[START OF Provided data]

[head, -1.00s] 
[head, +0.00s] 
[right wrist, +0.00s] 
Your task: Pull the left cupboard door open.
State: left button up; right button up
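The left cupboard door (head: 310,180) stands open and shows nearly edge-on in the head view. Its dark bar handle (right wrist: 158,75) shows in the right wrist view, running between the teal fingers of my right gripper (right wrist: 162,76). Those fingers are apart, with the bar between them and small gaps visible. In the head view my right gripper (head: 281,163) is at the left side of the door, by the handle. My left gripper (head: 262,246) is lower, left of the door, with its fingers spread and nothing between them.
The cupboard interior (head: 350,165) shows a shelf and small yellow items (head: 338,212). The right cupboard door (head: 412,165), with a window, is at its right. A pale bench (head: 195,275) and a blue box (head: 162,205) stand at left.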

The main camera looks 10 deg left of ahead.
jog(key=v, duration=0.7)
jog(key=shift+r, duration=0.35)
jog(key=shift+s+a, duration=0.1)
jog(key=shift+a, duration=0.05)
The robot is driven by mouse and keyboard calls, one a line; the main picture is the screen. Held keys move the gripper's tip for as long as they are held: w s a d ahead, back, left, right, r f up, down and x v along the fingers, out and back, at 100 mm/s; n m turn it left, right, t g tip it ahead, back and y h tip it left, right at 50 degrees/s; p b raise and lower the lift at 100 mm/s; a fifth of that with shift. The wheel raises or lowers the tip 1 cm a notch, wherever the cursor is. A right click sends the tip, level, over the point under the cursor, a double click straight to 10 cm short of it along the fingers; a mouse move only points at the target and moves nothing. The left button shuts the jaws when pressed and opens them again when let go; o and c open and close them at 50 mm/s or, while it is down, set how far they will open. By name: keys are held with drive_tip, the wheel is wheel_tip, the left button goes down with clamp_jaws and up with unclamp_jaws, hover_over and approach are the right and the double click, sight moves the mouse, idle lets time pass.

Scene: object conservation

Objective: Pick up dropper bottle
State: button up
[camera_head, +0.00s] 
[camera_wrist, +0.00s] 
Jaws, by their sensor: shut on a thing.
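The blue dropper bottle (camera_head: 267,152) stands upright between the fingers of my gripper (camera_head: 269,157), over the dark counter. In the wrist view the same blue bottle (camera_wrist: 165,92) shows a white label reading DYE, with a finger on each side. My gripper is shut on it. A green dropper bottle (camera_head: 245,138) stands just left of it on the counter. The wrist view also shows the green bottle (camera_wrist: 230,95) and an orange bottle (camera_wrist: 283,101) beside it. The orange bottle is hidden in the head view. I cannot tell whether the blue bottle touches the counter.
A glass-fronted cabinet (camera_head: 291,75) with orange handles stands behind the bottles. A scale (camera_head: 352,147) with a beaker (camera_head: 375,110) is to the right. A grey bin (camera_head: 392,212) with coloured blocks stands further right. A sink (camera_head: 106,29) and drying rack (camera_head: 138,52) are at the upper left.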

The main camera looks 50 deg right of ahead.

[END OF Provided data]

§ **What this task involves**
Repeat, unchanged, every line from the one that contains "[right wrist, +0.00s]" to the one that contains "Your task: Pull the left cupboard door open.", including both, and no other line.

§ **Completed exercise**
[right wrist, +0.00s] 
Your task: Pull the left cupboard door open.

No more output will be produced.